» What to do
Begin at the line containing "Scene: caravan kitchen" and copy exactly through the last line of the listing, skipping every picture.

» Data shown
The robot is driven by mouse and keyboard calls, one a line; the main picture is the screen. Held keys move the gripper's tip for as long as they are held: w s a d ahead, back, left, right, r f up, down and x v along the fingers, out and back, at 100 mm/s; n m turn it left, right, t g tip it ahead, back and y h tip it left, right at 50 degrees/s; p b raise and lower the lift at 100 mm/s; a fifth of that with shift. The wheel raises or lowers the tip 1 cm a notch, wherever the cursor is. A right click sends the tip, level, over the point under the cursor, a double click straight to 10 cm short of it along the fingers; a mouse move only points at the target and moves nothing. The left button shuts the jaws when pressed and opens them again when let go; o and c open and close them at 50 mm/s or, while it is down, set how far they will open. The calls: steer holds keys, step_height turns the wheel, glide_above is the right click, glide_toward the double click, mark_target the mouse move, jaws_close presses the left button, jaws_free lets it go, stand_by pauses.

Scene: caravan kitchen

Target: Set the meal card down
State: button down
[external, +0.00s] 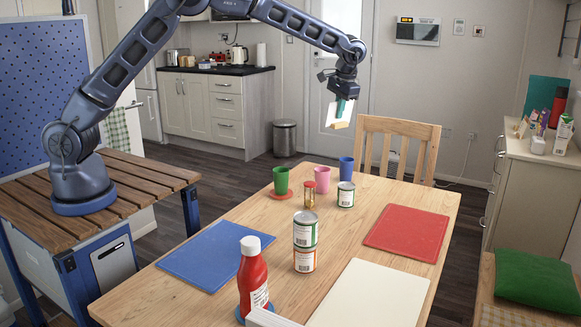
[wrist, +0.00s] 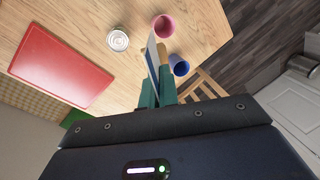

» Correct result
Scene: caravan kitchen

Target: Set the meal card down
State: button down
[external, +0.00s] 
[wrist, +0.00s] 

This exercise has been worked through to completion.